# [INSTRUCTIONS TO FOLLOW]
Copy out every line that contains "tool".

:: DATA FOR THIS EXERCISE ::

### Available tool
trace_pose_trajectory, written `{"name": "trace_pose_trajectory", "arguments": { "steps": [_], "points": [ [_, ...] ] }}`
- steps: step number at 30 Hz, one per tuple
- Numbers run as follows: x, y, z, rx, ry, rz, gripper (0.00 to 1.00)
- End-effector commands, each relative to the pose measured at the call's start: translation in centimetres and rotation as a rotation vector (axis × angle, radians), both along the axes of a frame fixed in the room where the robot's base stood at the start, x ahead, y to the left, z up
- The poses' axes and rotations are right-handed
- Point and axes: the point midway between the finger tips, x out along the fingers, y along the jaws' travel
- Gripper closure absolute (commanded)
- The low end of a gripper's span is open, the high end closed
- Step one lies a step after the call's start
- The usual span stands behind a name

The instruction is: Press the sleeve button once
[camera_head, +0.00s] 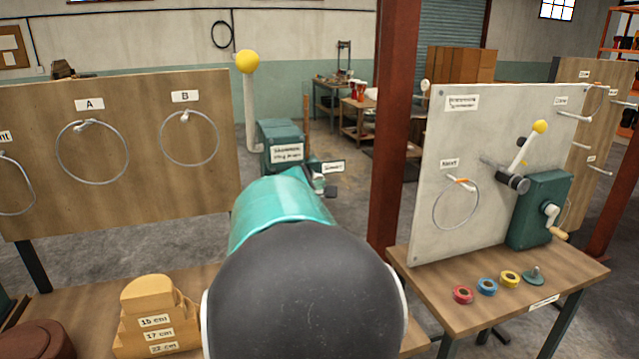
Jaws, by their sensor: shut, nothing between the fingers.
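I cannot make out a sleeve button with certainty. A teal press (278,140) with a white sign stands ahead, with a pale lever ending in a yellow knob (247,62) at its left. A small white label (333,167) sits at the press's right, its words too blurred to read surely. Just below the label is a small silver and dark part (325,186); I cannot tell what it is. My teal and black arm fills the lower middle and covers the lower part of the press. My gripper does not show clearly; it seems hidden beyond the arm.
A wooden board (180,105) with metal rings is at left, a stepped wooden block (150,310) below it. A red post (393,130) stands right of the press. The right bench (430,285) holds a pale panel (470,115), a crank box (540,210) and coloured rolls (487,287).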

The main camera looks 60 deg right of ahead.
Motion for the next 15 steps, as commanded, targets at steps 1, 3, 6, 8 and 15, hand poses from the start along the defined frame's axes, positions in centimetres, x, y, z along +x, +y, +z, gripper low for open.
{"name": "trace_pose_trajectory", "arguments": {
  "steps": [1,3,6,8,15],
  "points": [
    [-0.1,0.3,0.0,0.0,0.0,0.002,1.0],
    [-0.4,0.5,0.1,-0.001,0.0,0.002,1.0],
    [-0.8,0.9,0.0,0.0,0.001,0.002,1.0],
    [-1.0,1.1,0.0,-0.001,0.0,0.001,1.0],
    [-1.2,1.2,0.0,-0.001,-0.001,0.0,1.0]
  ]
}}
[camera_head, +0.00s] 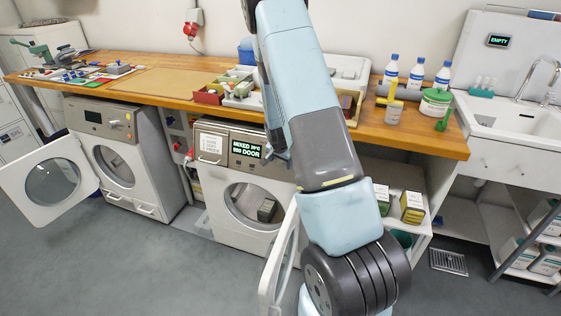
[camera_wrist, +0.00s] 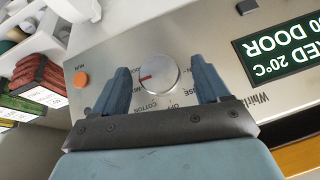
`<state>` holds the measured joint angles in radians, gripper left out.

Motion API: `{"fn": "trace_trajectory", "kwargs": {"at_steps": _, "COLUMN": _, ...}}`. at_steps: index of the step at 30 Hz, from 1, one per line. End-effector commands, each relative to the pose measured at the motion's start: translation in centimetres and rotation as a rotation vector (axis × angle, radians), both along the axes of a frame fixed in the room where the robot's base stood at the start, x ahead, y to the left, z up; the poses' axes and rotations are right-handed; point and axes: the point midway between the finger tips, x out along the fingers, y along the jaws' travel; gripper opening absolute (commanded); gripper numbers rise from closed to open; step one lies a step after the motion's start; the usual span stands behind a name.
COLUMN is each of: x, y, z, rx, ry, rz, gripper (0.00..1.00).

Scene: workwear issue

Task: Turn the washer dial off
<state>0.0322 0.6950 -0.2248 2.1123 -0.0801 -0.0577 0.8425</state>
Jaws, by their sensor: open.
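The washer (camera_head: 240,215) under the middle of the bench has a lit display (camera_head: 246,149) reading "MIXED 20°C 900 DOOR". Its round silver dial (camera_wrist: 158,74) shows in the wrist view, upside down. My gripper (camera_wrist: 160,66) is open, one finger on each side of the dial, with gaps showing. Whether a finger touches it is not clear. In the head view my gripper (camera_head: 276,148) is at the panel and hides the dial.
The washer's door (camera_head: 280,262) stands open at its right. A second washer (camera_head: 112,150) on the left also has its door (camera_head: 50,180) open. An orange button (camera_wrist: 81,79) sits beside the dial. Boxes (camera_head: 412,205) stand on a shelf right of my arm.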

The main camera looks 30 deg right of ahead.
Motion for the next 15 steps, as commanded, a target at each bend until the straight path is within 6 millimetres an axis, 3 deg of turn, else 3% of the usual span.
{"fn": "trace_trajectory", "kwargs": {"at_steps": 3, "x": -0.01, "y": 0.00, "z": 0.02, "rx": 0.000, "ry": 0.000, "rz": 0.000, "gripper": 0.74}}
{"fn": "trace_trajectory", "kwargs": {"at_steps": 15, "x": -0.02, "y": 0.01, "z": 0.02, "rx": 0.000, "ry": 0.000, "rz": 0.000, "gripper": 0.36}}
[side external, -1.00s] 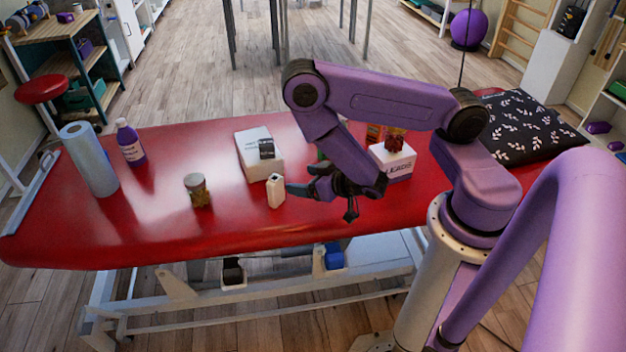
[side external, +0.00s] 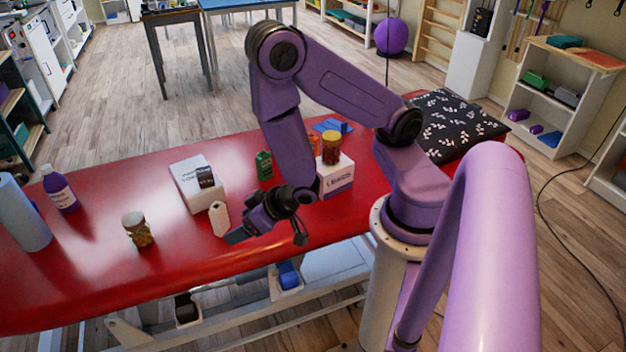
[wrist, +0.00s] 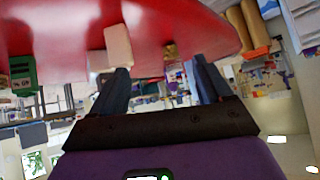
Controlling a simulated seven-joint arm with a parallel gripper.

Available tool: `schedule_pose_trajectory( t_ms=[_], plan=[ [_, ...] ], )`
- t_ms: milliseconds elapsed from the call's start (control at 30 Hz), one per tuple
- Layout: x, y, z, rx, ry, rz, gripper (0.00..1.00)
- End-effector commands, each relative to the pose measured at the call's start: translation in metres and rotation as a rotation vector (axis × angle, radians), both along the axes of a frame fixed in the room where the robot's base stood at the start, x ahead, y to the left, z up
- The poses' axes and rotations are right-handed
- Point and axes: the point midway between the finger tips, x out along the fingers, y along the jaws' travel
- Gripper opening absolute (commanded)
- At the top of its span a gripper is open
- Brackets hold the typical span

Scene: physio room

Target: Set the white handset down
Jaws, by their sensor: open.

:::

# [RESULT OF THE TASK]
### Available tool
Available tool: `schedule_pose_trajectory( t_ms=[_], plan=[ [_, ...] ], )`

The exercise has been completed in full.